Dynamic routing consistently outperforms fixed routing on instruction-tuning tasks, while the gap is smaller on classification tasks.
LD-MoLE guarantees at least one expert per token (Lemma 1), avoiding the instability of ReMoLE.
The sparsity loss effectively reduces the number of active experts without significantly degrading performance.
MoLA(2468) outperforms MoLA(8888), suggesting that under fixed routing many experts are wasted.

Highlights & Insights¶

The application of Sparsegen to MoE routing is the key innovation, simultaneously achieving differentiability and sparsity.
The shared MLP design for predicting \(\lambda\) is concise and efficient, introducing minimal parameter overhead.
The analytic sparsity loss is derived directly from mathematical properties, requiring no heuristic tuning.

Limitations & Future Work¶

Main experiments are conducted only on 3B and 1.7B scale models; larger models remain untested.
Training cost (4×H200, 10 epochs) remains relatively high for a PEFT method.
Specific inference latency introduced by routing computation (sorting + MLP) is not reported.

vs. MoLA (TopK): LD-MoLE adapts \(k\) automatically, eliminating the need for hyperparameter tuning.
vs. ReMoE (ReLU): LD-MoLE guarantees at least one expert is assigned per token, yielding greater stability.
vs.
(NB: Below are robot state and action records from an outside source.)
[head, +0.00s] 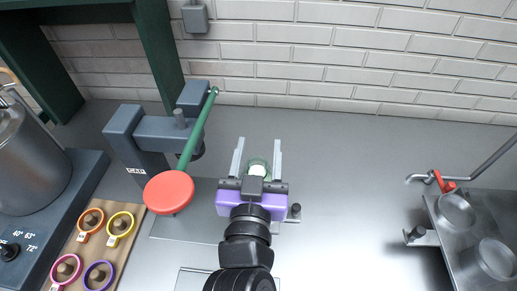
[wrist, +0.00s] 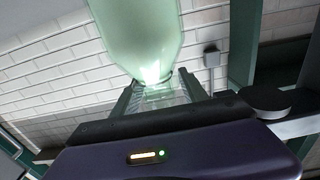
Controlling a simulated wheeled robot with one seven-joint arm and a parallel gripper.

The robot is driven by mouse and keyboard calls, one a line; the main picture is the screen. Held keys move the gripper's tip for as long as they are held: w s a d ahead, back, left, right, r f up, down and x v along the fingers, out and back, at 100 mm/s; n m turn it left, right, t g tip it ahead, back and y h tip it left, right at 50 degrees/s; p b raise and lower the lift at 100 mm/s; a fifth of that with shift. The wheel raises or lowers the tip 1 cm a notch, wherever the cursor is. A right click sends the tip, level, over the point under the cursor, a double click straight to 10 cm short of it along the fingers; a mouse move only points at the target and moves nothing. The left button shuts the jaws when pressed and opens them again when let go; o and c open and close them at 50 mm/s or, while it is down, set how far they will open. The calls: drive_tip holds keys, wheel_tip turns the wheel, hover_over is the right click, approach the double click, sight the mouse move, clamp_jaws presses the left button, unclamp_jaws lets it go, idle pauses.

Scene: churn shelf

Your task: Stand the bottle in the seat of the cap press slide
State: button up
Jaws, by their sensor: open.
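The bottle, pale green glass with something white showing inside, is between the fingers of my gripper (head: 259,148) in the head view. It fills the top middle of the wrist view (wrist: 140,35). My gripper is open, with one finger on each side of the bottle and a visible gap to it. The grey cap press (head: 150,145), with a green lever and a red round knob (head: 169,192), stands just left of my gripper. A flat metal plate (head: 190,222) lies below the press and runs under my gripper. I cannot make out the slide's seat; my gripper and the knob cover much of that area.
A wooden board with several coloured rings on pegs (head: 120,223) and a steel pot on a heater (head: 28,160) are at the left. A metal drain tray (head: 485,235) with a red-handled tap is at the right. A brick wall closes the back.

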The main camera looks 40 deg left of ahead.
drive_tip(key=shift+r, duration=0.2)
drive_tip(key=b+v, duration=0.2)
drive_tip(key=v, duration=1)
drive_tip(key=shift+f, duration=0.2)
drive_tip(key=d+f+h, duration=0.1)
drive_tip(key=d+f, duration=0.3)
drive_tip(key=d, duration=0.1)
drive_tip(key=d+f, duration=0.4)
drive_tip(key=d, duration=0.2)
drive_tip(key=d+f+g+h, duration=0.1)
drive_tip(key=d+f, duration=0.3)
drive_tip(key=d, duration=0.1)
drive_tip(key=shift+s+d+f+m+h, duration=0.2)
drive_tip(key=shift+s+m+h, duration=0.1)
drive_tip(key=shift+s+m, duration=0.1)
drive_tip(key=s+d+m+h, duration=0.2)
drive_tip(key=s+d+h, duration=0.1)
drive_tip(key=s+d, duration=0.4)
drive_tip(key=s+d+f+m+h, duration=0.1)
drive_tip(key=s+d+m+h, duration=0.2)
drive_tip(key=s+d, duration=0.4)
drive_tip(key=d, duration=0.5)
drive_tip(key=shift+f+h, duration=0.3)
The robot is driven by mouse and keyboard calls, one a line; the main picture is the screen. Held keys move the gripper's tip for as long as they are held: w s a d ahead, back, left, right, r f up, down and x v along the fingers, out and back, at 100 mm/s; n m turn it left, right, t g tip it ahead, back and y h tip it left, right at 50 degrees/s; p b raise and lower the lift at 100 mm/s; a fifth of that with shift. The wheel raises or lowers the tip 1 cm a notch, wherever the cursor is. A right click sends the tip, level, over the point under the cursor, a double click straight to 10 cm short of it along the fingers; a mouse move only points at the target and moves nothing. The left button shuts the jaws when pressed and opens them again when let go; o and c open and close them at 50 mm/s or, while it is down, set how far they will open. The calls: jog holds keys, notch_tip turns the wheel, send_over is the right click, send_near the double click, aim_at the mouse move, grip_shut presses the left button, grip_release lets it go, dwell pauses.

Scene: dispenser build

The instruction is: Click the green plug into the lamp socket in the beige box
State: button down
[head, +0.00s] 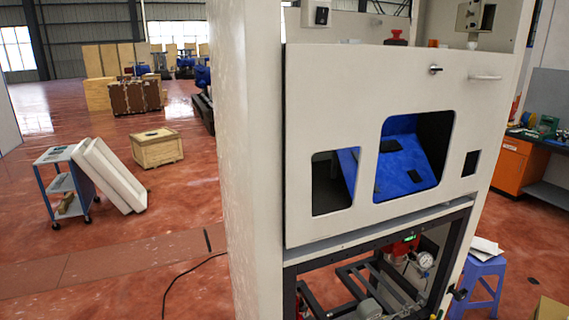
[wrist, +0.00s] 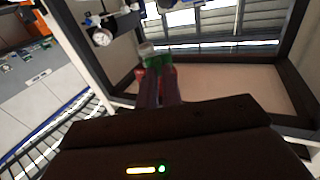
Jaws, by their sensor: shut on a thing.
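In the wrist view my gripper (wrist: 158,74) is shut on the green plug (wrist: 160,59), which shows between and just beyond the dark fingertips. A pale grey piece shows at the plug's far left side; I cannot tell whether it belongs to the plug. Beyond the fingers is a beige panel (wrist: 215,88) inside a dark frame. I cannot tell whether the plug touches anything. In the head view the large beige cabinet (head: 330,110) stands over a dark open frame. I cannot make out the lamp socket, and I cannot pick out my gripper or the plug there.
A round gauge (head: 424,260) sits inside the lower frame; it also shows left of the fingers in the wrist view (wrist: 102,37). Dark frame bars (head: 375,282) cross the lower opening. A blue stool (head: 483,275) stands right of the cabinet. Open floor lies left.

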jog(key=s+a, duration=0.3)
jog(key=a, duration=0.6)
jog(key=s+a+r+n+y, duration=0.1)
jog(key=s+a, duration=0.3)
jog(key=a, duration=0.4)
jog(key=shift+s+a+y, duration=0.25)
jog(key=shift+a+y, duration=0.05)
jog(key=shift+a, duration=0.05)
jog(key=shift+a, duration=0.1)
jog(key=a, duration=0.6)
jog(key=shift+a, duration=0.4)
Soft MoE: LD-MoLE is sparse, offering higher computational efficiency.

Rating¶

Novelty: ⭐⭐⭐⭐ The application of Sparsegen routing to MoLE is novel, with rigorous theoretical analysis.
Experimental Thoroughness: ⭐⭐⭐⭐ Multi-model, multi-task evaluation, though inference efficiency comparisons are absent.
Writing Quality: ⭐⭐⭐⭐ Mathematical derivations are clear, though notation is dense.
Value: ⭐⭐⭐⭐ Provides a stronger mathematical framework for MoE routing.